Où sont les limites ? Mais vous divaguez ! Mais vous êtes un anarchiste, pis, un nihiliste ! Vade retro, Satanas ! Bon, tout ça pour vous parler du projet de nouvel aéroport appelé Notre-Dame-des-Landes, près de Nantes. Je ne vous embêterai pas avec des détails techniques ou des chiffres. Sachez que pour les édiles, de droite comme de gauche, sachez que pour la glorieuse Chambre de commerce et d’industrie (CCI) locale, c’est une question de vie ou de mort.
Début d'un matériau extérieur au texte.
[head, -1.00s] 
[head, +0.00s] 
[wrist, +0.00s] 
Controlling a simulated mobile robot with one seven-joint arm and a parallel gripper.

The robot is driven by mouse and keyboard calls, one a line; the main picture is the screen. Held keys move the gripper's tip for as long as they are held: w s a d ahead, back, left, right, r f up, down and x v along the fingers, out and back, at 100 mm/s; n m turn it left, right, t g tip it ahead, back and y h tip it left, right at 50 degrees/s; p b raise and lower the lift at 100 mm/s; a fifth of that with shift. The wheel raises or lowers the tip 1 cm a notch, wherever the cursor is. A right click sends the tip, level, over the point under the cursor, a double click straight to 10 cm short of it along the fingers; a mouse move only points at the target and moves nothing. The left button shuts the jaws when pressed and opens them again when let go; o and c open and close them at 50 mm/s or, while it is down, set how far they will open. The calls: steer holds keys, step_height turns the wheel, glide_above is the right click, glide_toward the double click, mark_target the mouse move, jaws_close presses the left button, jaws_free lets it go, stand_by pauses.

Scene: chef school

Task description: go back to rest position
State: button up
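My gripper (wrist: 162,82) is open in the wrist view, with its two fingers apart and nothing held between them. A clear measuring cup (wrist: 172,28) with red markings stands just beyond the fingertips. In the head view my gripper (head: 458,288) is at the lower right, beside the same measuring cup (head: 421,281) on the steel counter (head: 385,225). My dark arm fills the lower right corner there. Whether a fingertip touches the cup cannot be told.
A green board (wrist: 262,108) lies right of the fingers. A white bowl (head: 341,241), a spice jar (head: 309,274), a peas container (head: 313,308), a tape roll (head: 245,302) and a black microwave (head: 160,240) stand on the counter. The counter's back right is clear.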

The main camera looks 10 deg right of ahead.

Ou Nantes fait le choix de ce maxi-aéroport, ou elle sombre dans le déclin, à jamais probablement.

Aïe ! Quel drame ! Selon la CCI justement, l’aéroport de Nantes pourrait devoir accueillir 9 millions de personnes par an à l’horizon 2050. Contre probablement 2,7 millions en 2007. Dans ces conditions, il n’y a pas à hésiter, il faut foncer, et détruire. Des terres agricoles, du bien-être humain, du climat, des combustibles fossiles, que sais-je au juste ? Il faut détruire.

La chose infiniment plaisante, et qui résume notre monde davantage qu’aucun autre événement, c’est que l’union sacrée est déjà une réalité. l’Union sacrée, pour ceux qui ne connaissent pas, c’est le son du canon et de La Marseillaise unis à jamais. C’est la gauche appelant en septembre 1914 à bouter le Boche hors de France après avoir clamé l’unité des prolétaires d’Europe. L’Union sacrée, c’est le dégoût universel.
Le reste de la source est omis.